- [Dataset extract]:

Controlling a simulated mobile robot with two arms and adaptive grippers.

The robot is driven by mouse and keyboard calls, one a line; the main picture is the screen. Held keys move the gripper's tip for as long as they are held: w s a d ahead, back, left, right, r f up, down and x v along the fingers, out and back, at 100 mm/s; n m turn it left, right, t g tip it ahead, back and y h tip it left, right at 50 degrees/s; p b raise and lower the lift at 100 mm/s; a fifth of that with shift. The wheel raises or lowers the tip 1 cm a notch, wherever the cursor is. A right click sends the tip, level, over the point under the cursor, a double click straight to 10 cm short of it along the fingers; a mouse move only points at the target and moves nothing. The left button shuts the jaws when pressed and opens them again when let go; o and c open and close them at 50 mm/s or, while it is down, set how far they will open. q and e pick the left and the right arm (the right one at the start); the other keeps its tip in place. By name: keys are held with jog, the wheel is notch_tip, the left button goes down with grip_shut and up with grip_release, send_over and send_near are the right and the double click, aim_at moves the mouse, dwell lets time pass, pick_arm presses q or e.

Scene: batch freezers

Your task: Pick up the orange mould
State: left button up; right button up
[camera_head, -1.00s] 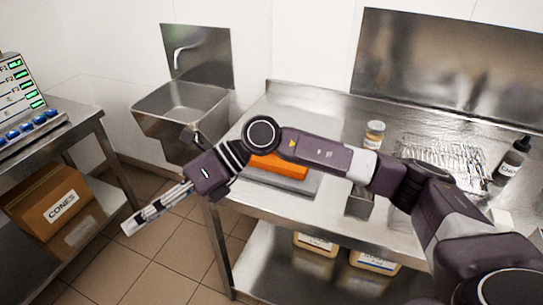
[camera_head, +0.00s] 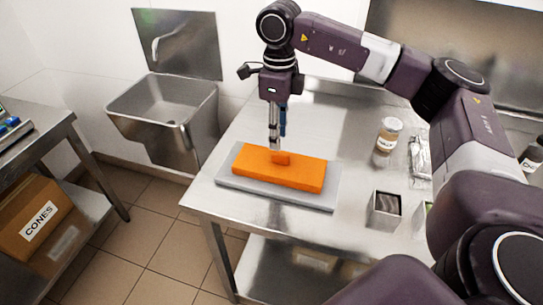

- [To be done]:
Of the lines in the data, how many contain the word "button"? Provide the number and nothing further.

- [Task result]:
2